Voici un excellent résumé donné dans une arène politique. Le pot aux roses qu’est Target2 a été enfin dévoilé. S’il part à la hausse en mai avec les Italiens qui ont envoyé leur argent vers le nord de l’Europe, cela ravivera le pire de la crise de la dette souveraine européenne.
L’Italie finira par faire défaut
Quelles sont les répercussions potentielles de l’effondrement du système de l’euro ? Personne ne sait vraiment comment cela pourrait finir. Selon les règles de la BCE, les pays faisant partie du système de la BCE doivent supporter toute perte de ce système proportionnellement à leur taille (ce qu’on appelle la clé de répartition du capital). Cela signifie que nous pourrions devoir à l’Allemagne près de 1 000 milliards d’euros dans le cadre de Target2, mais si un pays comme l’Italie fait défaut vis à vis du système, tous les autres pays devront refinancer la BCE.
Philipp Bagus l’exprime ainsi : « La BCE, par conséquent, est devenue un hedge fund pariant sur la survie de l’euro. » Rappelons que les investisseurs dans les hedge funds peuvent perdre beaucoup plus que leur investissement.
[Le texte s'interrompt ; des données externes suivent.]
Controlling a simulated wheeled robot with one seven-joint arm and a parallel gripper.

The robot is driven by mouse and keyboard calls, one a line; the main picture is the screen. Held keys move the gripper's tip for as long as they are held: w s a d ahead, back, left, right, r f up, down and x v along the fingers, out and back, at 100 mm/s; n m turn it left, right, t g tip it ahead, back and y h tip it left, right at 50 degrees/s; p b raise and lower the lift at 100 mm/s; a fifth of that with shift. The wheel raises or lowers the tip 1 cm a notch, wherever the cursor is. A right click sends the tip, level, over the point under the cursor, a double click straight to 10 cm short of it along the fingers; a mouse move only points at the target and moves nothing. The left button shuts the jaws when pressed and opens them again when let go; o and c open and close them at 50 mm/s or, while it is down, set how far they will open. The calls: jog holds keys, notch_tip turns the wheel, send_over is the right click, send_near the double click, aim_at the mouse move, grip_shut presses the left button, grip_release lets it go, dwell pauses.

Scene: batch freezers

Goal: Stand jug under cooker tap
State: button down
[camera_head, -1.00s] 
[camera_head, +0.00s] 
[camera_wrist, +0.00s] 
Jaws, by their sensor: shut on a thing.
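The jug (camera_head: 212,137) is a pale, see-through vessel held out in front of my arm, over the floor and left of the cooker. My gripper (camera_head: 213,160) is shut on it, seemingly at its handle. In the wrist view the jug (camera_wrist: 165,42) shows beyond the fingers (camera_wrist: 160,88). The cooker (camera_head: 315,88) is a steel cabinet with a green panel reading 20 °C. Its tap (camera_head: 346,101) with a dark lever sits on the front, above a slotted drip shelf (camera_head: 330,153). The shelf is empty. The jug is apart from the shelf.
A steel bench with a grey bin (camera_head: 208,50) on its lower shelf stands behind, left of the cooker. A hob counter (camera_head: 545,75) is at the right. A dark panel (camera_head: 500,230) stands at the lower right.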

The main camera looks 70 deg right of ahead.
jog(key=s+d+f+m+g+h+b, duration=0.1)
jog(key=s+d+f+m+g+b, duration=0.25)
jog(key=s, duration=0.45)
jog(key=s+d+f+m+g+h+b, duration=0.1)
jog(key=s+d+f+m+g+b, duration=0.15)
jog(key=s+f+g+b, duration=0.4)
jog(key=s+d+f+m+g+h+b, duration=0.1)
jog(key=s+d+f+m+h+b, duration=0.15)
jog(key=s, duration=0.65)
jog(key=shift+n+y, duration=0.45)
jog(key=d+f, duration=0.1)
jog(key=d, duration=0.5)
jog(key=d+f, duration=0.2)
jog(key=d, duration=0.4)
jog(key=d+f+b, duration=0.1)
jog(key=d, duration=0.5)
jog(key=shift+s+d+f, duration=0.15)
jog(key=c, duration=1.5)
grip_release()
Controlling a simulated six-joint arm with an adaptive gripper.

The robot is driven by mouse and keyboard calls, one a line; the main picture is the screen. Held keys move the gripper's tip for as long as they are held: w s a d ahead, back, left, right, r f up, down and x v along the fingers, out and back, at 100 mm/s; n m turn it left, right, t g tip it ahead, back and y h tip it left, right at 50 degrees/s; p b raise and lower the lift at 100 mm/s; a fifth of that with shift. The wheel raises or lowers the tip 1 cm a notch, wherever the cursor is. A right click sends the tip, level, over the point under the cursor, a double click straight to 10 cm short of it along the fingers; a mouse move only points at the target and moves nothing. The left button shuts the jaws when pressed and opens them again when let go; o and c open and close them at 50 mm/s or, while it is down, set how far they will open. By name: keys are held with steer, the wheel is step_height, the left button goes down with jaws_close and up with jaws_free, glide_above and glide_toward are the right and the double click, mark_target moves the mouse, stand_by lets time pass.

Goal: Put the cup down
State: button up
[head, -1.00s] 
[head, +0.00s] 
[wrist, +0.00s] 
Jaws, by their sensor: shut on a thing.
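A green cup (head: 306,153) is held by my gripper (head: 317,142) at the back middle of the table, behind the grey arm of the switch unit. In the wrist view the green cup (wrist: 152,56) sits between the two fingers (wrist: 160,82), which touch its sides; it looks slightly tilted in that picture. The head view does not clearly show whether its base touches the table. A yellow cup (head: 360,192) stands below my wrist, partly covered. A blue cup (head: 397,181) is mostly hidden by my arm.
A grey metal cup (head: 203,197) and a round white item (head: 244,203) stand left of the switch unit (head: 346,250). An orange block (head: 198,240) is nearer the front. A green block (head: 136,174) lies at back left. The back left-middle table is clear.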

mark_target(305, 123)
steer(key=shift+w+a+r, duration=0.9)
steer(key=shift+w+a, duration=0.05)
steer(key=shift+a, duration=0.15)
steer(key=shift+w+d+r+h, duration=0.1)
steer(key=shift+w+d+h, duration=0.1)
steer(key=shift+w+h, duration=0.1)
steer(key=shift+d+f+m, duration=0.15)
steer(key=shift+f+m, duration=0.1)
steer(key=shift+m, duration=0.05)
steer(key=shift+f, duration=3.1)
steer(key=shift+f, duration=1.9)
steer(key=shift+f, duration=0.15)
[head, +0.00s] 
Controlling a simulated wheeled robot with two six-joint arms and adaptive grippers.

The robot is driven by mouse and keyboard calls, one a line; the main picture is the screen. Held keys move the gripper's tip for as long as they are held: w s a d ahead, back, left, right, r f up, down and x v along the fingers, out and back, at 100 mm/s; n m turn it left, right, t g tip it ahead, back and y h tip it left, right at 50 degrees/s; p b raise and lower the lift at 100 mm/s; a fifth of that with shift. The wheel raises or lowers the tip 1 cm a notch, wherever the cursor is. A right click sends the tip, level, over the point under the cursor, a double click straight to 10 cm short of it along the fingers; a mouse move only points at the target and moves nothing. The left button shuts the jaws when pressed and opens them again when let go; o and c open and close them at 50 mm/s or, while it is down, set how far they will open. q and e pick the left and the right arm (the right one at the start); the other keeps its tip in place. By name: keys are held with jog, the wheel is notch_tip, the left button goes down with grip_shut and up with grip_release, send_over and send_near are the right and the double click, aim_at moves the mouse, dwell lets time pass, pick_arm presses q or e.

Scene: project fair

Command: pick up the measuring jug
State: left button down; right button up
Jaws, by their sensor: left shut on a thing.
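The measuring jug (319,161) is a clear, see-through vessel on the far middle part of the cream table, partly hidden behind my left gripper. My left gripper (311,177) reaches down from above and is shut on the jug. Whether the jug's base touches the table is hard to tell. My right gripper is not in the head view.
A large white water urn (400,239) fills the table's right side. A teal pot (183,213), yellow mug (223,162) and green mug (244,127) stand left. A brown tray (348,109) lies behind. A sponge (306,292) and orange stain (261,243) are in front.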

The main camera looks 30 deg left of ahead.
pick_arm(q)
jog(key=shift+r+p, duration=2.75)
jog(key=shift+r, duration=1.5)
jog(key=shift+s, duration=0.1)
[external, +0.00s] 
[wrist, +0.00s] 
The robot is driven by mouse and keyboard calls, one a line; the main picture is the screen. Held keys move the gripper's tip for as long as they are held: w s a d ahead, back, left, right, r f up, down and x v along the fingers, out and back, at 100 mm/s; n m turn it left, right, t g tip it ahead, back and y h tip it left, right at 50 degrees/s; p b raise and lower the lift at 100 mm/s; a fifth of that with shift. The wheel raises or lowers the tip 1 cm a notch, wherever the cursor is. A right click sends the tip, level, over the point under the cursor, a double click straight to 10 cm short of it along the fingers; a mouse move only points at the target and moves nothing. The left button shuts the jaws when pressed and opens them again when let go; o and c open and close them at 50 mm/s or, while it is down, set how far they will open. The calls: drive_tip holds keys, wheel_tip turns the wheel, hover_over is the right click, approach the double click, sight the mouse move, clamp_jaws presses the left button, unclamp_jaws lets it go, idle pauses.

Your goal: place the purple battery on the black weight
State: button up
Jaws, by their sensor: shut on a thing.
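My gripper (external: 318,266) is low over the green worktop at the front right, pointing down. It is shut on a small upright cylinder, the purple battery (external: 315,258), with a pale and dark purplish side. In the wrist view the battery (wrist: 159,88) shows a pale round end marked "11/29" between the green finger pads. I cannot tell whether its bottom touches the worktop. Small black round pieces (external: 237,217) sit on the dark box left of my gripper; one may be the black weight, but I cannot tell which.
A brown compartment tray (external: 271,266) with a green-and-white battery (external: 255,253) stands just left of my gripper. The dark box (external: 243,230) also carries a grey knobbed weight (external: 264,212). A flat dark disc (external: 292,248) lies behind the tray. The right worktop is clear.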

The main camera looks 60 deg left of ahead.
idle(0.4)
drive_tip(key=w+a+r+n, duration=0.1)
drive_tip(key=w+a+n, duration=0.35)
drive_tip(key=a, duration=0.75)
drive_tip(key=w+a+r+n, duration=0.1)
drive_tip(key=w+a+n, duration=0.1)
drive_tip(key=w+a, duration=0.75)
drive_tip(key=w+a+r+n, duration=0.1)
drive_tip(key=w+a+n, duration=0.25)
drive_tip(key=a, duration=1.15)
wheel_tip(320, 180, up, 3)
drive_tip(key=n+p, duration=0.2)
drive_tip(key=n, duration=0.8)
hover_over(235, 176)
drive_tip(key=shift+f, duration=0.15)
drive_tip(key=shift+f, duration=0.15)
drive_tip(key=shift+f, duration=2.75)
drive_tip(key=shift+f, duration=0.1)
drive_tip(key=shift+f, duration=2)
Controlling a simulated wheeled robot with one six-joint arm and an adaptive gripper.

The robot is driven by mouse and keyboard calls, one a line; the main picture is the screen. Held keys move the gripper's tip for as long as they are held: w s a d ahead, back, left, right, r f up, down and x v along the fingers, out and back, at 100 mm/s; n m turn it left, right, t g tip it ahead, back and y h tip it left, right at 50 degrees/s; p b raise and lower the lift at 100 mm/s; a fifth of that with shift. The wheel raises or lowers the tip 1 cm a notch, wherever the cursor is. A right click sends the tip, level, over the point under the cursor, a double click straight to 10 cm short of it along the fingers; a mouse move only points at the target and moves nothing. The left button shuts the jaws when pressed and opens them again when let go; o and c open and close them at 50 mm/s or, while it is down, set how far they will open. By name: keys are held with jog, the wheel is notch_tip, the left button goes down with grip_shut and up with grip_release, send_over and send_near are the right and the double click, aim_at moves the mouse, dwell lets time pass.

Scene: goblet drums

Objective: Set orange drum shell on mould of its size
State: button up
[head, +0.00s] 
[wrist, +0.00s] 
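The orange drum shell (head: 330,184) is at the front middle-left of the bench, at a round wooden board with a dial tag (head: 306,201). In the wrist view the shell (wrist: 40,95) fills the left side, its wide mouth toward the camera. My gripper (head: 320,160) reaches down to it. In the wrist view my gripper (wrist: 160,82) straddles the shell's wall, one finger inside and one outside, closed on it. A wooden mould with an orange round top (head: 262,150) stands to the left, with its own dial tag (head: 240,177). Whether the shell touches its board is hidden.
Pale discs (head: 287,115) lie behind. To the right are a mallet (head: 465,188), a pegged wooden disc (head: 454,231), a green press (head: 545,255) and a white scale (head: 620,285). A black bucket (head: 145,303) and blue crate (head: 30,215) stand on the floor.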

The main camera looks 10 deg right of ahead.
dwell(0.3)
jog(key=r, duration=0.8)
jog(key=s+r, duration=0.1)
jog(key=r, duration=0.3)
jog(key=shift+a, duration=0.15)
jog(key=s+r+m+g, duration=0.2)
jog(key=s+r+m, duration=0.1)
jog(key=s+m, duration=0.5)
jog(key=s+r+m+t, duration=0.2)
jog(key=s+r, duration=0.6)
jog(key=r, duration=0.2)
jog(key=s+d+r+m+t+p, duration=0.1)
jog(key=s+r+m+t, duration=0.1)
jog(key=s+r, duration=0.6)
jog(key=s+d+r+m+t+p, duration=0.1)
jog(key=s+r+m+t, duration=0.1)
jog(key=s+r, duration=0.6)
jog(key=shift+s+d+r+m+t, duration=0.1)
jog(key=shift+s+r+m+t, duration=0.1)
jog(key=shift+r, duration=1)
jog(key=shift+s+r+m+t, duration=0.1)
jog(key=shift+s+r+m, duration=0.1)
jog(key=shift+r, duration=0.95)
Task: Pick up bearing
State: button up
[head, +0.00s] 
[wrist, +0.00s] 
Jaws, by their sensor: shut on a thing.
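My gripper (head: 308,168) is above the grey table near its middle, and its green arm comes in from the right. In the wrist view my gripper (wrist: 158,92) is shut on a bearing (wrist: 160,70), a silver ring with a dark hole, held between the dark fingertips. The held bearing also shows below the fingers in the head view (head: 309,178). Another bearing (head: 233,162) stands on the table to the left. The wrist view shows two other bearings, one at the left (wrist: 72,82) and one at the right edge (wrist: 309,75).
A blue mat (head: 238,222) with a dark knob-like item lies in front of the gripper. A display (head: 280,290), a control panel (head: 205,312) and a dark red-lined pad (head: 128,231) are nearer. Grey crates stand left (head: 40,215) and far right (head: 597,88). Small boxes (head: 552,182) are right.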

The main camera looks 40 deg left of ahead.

L’analyste d’ABN Amro Schuiling explique : « Si l’euro disparaît, les banques centrales créditrices détiendront une créance vis à vis d’un système qui cessera d’exister. Par conséquent, on peut vraiment se demander ce qui arrivera de ces demandes de remboursements. »
Le président de la BCE Mario Draghi a perdu la tête. Dans une lettre adressée aux membres du Parlement européen, il explique qu’il est possible qu’un pays sorte de l’euro mais il devra auparavant régler ses dettes vis à vis de la BCE. C’est stupide. C’est comme dire à un pays qui sort de l’étalon-or parce qu’il ne possède pas assez d’or qu’il doit rembourser ses dettes en or avant de sortir. Le problème est justement qu’il ne possède pas l’or ! Qu’en est-il alors de la crise italienne ? Les responsables politiques feront un choix prévisible au vu des données économiques sous-jacentes.
Une étude menée par JP Morgan a montré que le sauvetage des obligations italiennes par la BCE a principalement bénéficié aux banques étrangères. Elles ont pu céder la moitié de leurs avoirs en dette italienne lorsque la BCE a lancé son assouplissement quantitatif. Cela signifie qu’un défaut sur les obligations italiennes encore détenues à l’étranger n’aiderait pas beaucoup l’Italie – cela réduirait le ratio dette/PIB d’environ 15%. Un défaut sur le système de la BCE, qui a absorbé une grande part des obligations du gouvernement italien, et qui est tributaire des passifs dans Target2, serait une manière beaucoup plus efficace de réduire la dette italienne. Cela implique également une sortie de l’euro…
L’enjeu pour les autres pays
David Blake a par ailleurs expliqué au House of Commons International Trade Select Committee ce que risque de perdre la Grande-Bretagne. D’abord, le gouvernement britannique a versé de grosses sommes d’argent pour les efforts de renflouement de l’UE et du FMI. Cet argent serait perdu si la crise de l’euro revient. Mais c’est le système bancaire britannique qu’il est intéressant de regarder. A première vue, il apparaît peu exposé à l’Italie et à ses banques. Mais ce serait naïf de le croire. Les banques britanniques sont ce qu’on appelle des super-amplificateurs. Elles sont exposées à toutes les paniques financières via la contagion.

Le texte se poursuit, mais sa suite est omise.